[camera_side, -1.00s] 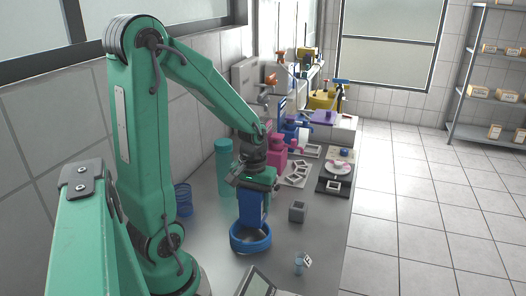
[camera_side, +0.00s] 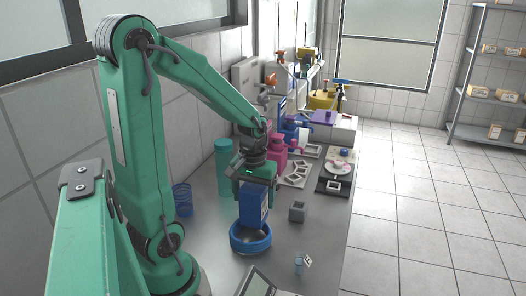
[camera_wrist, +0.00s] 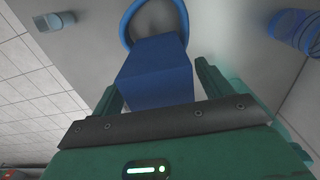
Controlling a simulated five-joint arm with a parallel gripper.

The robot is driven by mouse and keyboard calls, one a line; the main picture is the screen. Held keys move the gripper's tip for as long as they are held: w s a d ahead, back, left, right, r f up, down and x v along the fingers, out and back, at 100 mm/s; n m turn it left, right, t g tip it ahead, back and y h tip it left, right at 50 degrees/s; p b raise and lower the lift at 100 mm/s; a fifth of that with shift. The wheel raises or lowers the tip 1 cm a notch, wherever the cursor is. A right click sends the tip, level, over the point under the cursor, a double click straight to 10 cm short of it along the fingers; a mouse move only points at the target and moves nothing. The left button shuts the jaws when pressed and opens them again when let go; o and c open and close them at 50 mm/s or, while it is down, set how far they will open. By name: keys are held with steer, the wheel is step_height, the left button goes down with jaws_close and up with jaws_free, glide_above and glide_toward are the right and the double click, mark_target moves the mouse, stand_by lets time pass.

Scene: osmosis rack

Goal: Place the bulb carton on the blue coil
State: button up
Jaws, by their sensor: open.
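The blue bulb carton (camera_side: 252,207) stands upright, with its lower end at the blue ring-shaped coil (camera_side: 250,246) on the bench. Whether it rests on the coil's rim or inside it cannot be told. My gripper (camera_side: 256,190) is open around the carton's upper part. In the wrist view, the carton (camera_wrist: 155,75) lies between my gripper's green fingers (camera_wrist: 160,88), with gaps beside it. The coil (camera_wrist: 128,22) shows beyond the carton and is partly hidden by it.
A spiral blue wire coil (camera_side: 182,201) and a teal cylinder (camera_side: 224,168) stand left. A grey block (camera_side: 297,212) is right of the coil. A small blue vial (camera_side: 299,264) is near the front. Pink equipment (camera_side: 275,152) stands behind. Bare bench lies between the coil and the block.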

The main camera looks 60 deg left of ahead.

==================================================

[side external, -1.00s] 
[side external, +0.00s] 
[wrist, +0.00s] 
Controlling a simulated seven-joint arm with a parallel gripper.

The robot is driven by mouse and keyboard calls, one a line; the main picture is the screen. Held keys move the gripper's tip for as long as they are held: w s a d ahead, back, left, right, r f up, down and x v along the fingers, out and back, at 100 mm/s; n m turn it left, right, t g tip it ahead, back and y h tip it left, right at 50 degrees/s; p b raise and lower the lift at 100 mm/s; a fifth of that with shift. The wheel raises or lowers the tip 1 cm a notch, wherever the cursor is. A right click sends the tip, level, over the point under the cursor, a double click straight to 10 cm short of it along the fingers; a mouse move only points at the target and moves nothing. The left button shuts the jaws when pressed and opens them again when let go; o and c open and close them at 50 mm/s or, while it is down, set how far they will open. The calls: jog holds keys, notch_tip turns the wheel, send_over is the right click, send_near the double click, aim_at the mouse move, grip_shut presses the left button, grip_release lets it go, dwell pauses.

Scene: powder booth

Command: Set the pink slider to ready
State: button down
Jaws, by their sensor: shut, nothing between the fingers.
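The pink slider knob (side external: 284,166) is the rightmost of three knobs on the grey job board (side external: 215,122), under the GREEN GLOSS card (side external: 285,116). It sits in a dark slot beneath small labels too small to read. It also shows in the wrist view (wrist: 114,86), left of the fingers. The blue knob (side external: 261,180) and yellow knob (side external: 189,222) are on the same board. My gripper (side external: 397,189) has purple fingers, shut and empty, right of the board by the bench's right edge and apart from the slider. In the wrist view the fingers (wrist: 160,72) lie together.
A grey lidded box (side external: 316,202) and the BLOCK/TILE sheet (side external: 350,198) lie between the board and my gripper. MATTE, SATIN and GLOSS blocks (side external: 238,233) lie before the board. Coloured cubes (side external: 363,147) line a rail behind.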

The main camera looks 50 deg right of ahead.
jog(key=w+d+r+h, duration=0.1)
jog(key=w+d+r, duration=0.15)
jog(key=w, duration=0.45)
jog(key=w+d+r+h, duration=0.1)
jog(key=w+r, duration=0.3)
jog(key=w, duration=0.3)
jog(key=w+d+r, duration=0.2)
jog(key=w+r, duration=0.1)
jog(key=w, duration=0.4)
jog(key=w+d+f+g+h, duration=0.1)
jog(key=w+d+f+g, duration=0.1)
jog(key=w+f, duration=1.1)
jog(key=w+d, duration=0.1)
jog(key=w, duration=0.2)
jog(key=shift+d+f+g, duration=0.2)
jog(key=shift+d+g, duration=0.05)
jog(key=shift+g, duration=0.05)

==================================================

Stated task: Return exactly the lines from the one with "[camera_side, -1.00s]" to the one with "Controlling a simulated five-joint", inclusive, and nothing else; skip the pictures.

The response:
[camera_side, -1.00s] 
[camera_side, +0.00s] 
[camera_wrist, +0.00s] 
Controlling a simulated five-joint arm with a parallel gripper.

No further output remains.